Lorenzo Matteoli
HAMAS, Movimento di Resistenza Islamica, è un movimento politico militare Sunni Palestinese che governa settori della striscia di Gaza occupati da Israele. Si è formato alla fine del 1987, all’inizio della prima intifada palestinese come ramo palestinese dei Fratelli Musulmani (Muslim Brotherhood) ed è sostenuto da una solida struttura socio-politica all’interno dei territori palestinesi. Il gruppo è impegnato nella resistenza armata contro Israele e ha come scopo la creazione di uno Stato Palestinese Islamico al posto dello Stato di Israele.
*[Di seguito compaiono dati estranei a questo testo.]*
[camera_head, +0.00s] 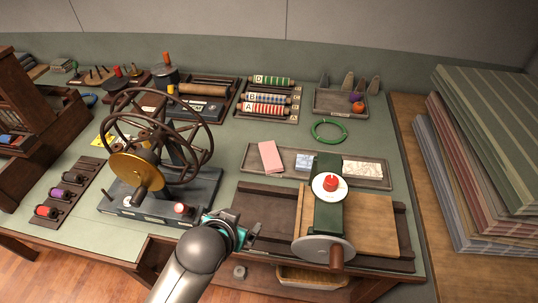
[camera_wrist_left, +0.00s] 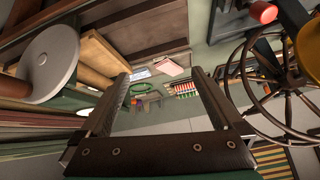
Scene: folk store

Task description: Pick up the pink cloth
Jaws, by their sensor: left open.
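The pink cloth (camera_head: 270,157) lies folded at the left end of a long grey tray (camera_head: 232,171) in the middle of the table. It also shows small in the left wrist view (camera_wrist_left: 173,66), beyond the fingers. My left gripper (camera_head: 247,230) is open and empty. It is near the table's front edge, between the spoked wheel machine and the press, in front of the cloth and apart from it. Its two dark fingers show spread in the left wrist view (camera_wrist_left: 157,105). My right gripper is in neither view.
The spoked wheel machine (camera_head: 150,172) stands left of my gripper. The green press (camera_head: 329,190) with a crank stands right. A blue-white cloth (camera_head: 303,162) and a marbled piece (camera_head: 362,169) share the tray. A green ring (camera_head: 328,132) lies behind it.

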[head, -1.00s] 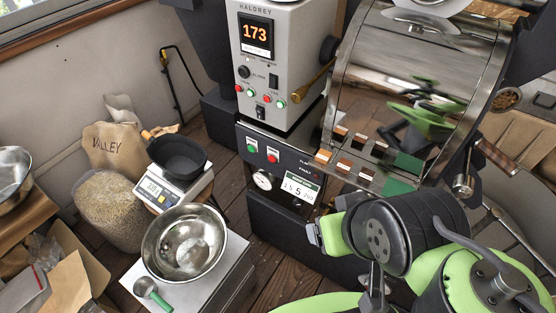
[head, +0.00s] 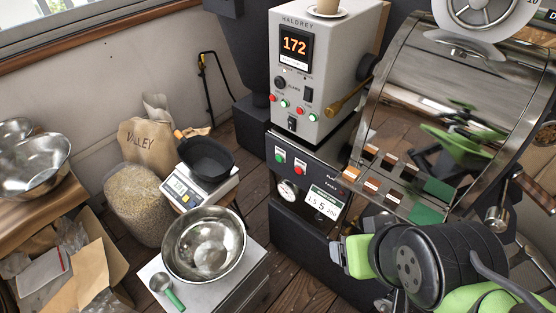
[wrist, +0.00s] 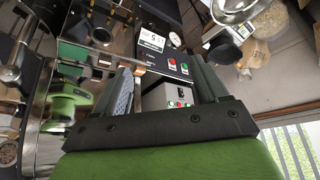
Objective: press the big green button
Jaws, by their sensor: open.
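The big green button (head: 280,155) sits at the left of the black lower panel (head: 313,180) of the roaster, beside a red button (head: 300,164). My gripper (head: 352,256) is at the lower right in the head view, partly hidden by my wrist. In the wrist view my gripper (wrist: 165,85) is open and empty, its fingers pointing toward the panel, apart from the button.
Smaller red and green buttons sit on the grey cabinet (head: 340,70) above. The steel drum (head: 425,85) and a wooden-handled lever (head: 345,102) jut out at the right. A steel bowl (head: 205,240), scale (head: 185,187) and sack (head: 145,145) stand left. Wood floor lies between.
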Un recente sondaggio d’opinione tra i palestinesi mostra un aumento del supporto popolare ad Hamas, anche nella Striscia di Gaza, e un rifiuto schiacciante del presidente Mahmoud Abbas, sostenuto dall’Occidente, con quasi il 90% degli intervistati che vuole le sue dimissioni.
Dalla sua fondazione (1987) il rapporto fra Hamas e Israele è un rapporto di guerra dove Hamas vuole la cancellazione dello Stato di Israele e Israele si difende e vuole la cancellazione di Hamas.
Ogni tentativo di negoziato e compromesso (i.e. accordi di Oslo 1993) è stato boicottato ora da una, ora dalle due parti.
Israele ha continuato a invadere territori palestinesi, Hamas per rappresaglia ha continuato una guerriglia di terrore, culminata nel feroce criminale massacro di civili del 7 Ottobre.
Dopo il 7 Ottobre Israele ha invaso gran parte della striscia di Gaza con un intervento che ha provocato finora 30.000 morti palestinesi civili (secondo Hamas) 28.000 secondo fonte Israeliana.
In Europa e negli Stati Uniti l’opinione pubblica si è divisa in due partiti: pro-Palestina e pro-Israele.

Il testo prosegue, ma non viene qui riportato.